China certainly takes a long view of history and its current global strategy – with future energy security as one of its core objectives – is redolent of a distant age when east, not west, formulated the global economy.
Since 2013, China has been steadily building its Belt and Road Initiative (BRI) – often referred to as the New Silk Road – which has now been formally signed up to by more than 60 countries, all of them delighted to be in on the act.
Most immediately, as far as energy is concerned, the Chinese objective is to ensure a network of pipelines from oil and gas-producing countries which will ensure that it never runs short.
The official Chinese communiqués include an LNG plant in the Russian Arctic, a hydropower scheme in Uganda and a potash development in Bolivia.
Some belt, some road. But we are only in year six of a programme of infrastructure investment which is intended to run until 2049.
There are even grander energy plans.
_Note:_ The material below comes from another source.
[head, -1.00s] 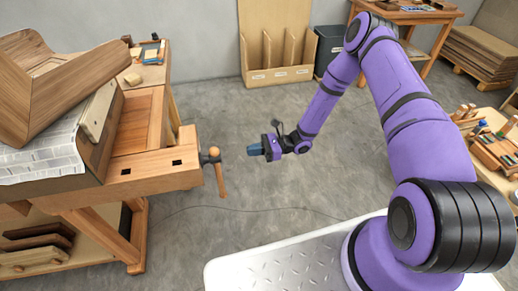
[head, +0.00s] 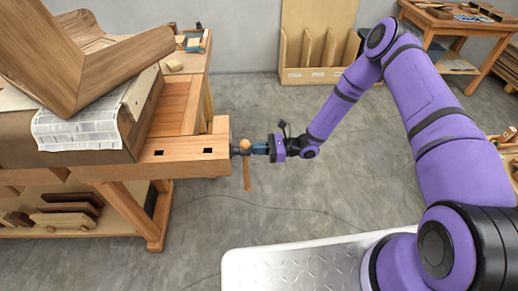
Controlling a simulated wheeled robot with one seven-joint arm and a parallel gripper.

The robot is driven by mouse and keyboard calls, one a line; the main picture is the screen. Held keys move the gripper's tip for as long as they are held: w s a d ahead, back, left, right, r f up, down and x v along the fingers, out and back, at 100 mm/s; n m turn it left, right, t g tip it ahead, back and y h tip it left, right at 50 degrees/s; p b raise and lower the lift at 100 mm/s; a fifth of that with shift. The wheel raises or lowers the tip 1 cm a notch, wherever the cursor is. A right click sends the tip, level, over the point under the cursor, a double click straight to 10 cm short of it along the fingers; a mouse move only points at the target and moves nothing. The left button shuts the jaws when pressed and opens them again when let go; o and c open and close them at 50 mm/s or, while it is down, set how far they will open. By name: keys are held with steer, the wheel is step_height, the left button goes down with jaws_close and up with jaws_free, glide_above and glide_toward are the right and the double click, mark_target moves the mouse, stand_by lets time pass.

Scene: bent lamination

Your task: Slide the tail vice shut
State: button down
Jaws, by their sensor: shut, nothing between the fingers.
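The tail vice (head: 210,156) is the wooden block at the right end of the workbench. Its metal screw and wooden handle (head: 247,172) stick out from its right face, the handle hanging down. My gripper (head: 262,149) is shut and empty. It points left with its tips at the screw's head, close to or touching it; I cannot tell which. Any gap between the vice block and the bench is not clear from here.
A bent wooden lamination (head: 75,65) lies on newspaper (head: 75,128) on the bench. A side table (head: 196,62) with tools stands behind. A divided wooden rack (head: 312,75) stands by the wall. The grey floor (head: 280,212) right of the bench is clear apart from a thin cable.

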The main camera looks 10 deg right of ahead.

In 2016, for example, a $50 trillion vision for a world energy network that would incorporate wind power from the Arctic and solar energy from the equatorial regions was calmly announced with target projects to be under way within 10 years.
How much of this actually happens remains to be seen. However, it is the scale of thinking and the geographical scattergun which encourage intense suspicion – particularly in Washington – that the BRI is a massive play for global economic hegemony.
US President Donald Trump’s tit-for-tat tariff battles seem small beer alongside this grand design. The Americans were particularly grumpy last year when Italy became the first G7 country to join the BRI, underlining the point that spheres of economic influence are taking on a whole new pragmatism.
Of course, the word “road” is misleading since it suggests a straight path, or limited sphere of influence, within which China is focusing investment. The concept goes much wider and deeper than that – and may, through the prism of 21st Century Chinese communism, seek a transition in global influences of Han Dynasty proportions.
As the historian Peter Frankopan writes: “The Silk Road serves as a term that describes the ways in which people, cultures and continents were woven together – and in doing so helps us better understand the way that religions and languages spread in the past.
“The Silk Road helps make clear the centrality of resources and of long-distance trade.” Frankopan recalls that at the start of the 20th Century, Rudyard Kipling helped popularise the idea of a “Great Game” in which the British and Russian empires competed for dominance in the heart of Asia.
“Today”, writes Frankopan, “there is a series of Great Games taking place, over competition for influence, for energy and natural resources, for food, water and clear air, for strategic position, even for data. The outcomes will have a profound effect on the world we live in, in decades to come”.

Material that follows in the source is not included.